I am trying to prove an analogue to Fermat's principle that light rays travel along the path of least time for a static metric. First, I want to show that a null geodesic for a static metric (i.e. all metric components are independent of coordinate time and $g_{\mu 0} = 0 \hspace{0.4cm} \forall \mu \neq 0$) can be written as
$\frac{g_{jk}}{g_{00}} \frac{d^2 x^k}{dt^2} + \frac{1}{2g_{00}} \left(\partial_l g_{jk} + \partial_k g_{jl} - \partial_j g_{kl} \right) \frac{dx^k}{dt} \frac{dx^l}{dt} = 0$
where the latin indices only run through spatial components. It is my understanding that coordinate time is an affine parameter for a static metric when considering null paths.
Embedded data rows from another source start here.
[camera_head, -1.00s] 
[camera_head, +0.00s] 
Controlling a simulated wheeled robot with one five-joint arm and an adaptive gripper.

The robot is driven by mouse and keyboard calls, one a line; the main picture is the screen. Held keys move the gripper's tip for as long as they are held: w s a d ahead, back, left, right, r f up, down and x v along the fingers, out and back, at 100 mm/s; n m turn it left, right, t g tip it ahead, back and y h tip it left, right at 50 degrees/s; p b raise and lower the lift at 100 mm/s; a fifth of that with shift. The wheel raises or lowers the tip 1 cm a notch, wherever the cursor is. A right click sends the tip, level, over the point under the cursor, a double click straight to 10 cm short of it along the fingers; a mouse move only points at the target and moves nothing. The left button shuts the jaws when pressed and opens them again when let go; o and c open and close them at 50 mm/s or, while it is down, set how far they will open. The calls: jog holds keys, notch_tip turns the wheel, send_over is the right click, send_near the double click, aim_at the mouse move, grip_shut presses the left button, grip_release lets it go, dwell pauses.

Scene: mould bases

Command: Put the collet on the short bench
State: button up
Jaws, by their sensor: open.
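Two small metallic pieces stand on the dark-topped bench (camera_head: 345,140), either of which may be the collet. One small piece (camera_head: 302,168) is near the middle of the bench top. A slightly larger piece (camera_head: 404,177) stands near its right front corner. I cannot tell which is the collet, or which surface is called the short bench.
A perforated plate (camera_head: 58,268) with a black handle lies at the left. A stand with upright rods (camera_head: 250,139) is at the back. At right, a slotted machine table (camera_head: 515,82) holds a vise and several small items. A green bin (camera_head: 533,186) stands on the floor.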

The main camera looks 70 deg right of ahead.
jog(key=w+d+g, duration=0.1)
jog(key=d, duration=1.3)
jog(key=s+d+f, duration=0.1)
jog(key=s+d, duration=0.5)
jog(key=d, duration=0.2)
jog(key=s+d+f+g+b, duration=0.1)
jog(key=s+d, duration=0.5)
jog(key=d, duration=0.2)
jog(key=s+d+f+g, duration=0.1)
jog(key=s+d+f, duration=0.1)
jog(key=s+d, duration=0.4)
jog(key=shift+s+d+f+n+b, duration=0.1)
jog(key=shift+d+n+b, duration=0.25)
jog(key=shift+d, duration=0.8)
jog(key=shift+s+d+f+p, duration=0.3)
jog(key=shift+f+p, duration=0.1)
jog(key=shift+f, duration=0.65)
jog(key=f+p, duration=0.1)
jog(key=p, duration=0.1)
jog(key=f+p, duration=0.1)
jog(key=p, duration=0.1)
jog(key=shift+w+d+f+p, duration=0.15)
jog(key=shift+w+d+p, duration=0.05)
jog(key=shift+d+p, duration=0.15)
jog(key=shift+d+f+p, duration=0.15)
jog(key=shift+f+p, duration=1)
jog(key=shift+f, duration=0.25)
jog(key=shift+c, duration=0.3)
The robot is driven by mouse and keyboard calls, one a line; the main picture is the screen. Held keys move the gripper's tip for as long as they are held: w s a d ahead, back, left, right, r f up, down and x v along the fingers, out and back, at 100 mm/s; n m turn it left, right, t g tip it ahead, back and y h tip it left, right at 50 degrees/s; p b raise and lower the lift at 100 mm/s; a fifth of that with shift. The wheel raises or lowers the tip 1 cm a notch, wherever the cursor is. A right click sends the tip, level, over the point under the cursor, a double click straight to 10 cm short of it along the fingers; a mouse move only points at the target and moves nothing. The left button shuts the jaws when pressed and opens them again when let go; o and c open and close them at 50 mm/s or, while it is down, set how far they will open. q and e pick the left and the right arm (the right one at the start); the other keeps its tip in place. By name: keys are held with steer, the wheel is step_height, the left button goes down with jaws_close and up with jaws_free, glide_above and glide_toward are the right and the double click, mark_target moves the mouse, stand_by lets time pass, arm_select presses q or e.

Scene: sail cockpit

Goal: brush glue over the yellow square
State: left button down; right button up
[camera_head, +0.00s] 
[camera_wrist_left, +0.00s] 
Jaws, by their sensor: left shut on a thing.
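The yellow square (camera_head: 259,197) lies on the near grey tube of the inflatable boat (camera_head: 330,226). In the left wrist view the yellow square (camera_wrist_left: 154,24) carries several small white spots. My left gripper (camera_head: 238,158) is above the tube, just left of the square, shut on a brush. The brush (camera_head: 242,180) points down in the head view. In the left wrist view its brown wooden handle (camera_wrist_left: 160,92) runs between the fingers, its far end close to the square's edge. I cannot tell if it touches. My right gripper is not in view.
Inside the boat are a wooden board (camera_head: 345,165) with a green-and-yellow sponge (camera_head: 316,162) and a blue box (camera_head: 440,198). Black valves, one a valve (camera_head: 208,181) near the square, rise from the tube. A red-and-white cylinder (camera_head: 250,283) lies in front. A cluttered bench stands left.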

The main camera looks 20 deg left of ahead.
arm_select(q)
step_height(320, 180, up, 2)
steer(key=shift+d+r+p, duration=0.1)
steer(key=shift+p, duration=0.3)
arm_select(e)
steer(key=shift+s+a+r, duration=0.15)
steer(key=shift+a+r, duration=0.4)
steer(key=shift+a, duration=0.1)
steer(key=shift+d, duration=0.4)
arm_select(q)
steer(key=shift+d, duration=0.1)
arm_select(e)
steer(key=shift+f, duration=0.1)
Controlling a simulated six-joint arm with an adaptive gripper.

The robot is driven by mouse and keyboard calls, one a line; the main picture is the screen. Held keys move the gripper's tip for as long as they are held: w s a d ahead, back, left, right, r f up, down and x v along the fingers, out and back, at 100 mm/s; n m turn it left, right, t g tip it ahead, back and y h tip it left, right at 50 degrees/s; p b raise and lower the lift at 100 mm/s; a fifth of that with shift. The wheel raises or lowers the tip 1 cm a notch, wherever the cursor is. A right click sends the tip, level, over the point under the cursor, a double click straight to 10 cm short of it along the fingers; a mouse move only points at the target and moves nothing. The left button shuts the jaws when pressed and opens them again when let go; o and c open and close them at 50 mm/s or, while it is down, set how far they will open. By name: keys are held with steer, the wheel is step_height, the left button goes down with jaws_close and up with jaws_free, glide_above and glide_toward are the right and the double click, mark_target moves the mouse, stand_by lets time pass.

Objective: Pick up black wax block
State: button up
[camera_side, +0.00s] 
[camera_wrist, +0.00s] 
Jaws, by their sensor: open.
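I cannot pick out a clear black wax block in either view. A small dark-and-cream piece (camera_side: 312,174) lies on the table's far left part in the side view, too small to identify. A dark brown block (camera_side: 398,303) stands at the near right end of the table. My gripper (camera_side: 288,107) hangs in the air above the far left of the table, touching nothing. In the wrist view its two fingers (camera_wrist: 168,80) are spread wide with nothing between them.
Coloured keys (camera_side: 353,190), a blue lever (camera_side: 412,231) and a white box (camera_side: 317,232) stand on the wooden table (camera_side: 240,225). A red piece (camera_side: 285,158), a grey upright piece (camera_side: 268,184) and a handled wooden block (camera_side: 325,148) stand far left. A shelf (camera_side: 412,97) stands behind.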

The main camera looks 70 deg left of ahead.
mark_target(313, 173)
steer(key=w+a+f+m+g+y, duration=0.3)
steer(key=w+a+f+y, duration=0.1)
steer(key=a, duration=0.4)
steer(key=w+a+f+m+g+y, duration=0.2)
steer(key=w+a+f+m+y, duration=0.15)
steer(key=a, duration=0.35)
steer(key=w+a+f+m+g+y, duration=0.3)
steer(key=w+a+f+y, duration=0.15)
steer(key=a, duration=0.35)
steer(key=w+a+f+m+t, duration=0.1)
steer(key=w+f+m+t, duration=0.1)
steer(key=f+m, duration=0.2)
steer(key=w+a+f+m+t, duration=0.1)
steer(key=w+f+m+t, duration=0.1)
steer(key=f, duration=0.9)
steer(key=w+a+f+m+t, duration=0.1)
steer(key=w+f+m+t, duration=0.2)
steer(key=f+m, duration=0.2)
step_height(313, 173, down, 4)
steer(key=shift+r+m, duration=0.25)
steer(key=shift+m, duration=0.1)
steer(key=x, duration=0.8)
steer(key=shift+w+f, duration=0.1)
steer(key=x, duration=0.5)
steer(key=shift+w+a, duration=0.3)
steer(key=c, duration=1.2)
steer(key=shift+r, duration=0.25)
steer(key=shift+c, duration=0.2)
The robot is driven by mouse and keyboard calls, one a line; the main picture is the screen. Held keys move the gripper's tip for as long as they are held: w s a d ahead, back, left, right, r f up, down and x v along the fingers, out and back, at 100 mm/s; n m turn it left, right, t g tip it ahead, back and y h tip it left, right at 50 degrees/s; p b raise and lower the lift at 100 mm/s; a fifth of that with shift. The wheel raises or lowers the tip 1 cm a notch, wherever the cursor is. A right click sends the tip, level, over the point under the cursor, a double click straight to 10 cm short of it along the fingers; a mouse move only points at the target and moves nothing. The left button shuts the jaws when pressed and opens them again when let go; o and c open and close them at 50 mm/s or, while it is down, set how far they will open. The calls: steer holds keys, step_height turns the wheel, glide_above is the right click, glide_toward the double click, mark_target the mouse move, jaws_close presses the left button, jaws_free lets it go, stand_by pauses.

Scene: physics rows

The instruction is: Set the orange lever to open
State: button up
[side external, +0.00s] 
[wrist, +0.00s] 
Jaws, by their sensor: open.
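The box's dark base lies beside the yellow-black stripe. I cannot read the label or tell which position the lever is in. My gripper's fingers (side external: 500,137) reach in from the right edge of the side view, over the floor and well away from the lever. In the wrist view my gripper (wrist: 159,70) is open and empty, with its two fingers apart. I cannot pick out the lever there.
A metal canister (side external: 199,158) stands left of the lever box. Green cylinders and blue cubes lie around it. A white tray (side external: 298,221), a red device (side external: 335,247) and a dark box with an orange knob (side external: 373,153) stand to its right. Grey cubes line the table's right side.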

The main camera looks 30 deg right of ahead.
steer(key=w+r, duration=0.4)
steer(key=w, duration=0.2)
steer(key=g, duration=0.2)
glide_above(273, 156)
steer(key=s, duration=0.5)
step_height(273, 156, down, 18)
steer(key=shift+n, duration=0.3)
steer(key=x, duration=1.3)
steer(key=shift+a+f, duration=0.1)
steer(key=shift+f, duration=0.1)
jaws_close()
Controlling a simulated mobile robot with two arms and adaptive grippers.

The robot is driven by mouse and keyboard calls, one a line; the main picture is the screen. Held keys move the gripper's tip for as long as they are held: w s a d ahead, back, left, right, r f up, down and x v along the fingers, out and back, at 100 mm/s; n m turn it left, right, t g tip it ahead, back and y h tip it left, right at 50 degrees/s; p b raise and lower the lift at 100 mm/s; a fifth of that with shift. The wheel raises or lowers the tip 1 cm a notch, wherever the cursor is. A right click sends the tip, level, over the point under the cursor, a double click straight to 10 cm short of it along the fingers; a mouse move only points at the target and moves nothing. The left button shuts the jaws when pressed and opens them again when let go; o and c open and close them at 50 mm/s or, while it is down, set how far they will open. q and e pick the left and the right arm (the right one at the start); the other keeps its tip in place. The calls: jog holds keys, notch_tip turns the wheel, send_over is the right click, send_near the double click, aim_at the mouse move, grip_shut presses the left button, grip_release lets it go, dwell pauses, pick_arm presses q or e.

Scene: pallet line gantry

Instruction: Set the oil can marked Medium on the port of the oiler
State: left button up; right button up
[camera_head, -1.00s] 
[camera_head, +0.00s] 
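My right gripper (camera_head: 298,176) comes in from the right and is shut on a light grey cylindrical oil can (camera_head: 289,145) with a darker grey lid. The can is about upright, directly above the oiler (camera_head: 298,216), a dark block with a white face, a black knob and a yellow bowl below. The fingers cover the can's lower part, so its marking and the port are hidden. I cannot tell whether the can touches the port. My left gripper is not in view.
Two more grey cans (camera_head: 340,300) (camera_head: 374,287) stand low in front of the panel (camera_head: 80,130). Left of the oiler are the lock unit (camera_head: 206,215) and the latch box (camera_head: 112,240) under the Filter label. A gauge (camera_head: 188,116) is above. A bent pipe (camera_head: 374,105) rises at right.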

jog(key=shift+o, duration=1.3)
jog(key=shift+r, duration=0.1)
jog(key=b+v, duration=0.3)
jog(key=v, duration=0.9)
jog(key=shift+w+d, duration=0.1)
Thus, the criteria for null paths can be written as
$g_{\mu \nu} \frac{dx^\mu}{dt} \frac{dx^\nu}{dt} = 0 \hspace{0.3cm} \Rightarrow \hspace{0.3cm} g_{00} + g_{kl} \frac{dx^k}{dt} \frac{dx^l}{dt} = 0$
Since coordinate time is an affine parameter, we can do some algebra in the geodesic equation to get
$\frac{d^2x^i}{dt^2} + \Gamma^i_{00} + \Gamma^i_{jk} \frac{dx^j}{dt} \frac{dx^k}{dt} = 0\\ \frac{d^2x^i}{dt^2} - \frac{1}{2} g^{il} \partial_l g_{00} + \Gamma^i_{jk} \frac{dx^j}{dt} \frac{dx^k}{dt} = 0\\ \frac{g_{mi}}{g_{00}}\frac{d^2x^i}{dt^2} - \frac{g_{mi}}{g_{00}} \frac{1}{2} g^{il} \partial_l g_{00} + \frac{g_{mi}}{g_{00}}\Gamma^i_{jk} \frac{dx^j}{dt} \frac{dx^k}{dt} = 0 $
From here I am pretty lost. I realize that I essentially need to get rid of the middle term in the geodesic equation, but I'm not sure how the null path criteria helps me do that, and I've tried several methods of substitution. It also does not make intuitive sense to me why the middle term would go to zero. Is there anything wrong with one of the assumptions I've made above, or is this purely an algebraic issue that I cannot work out? Any help is much appreciated.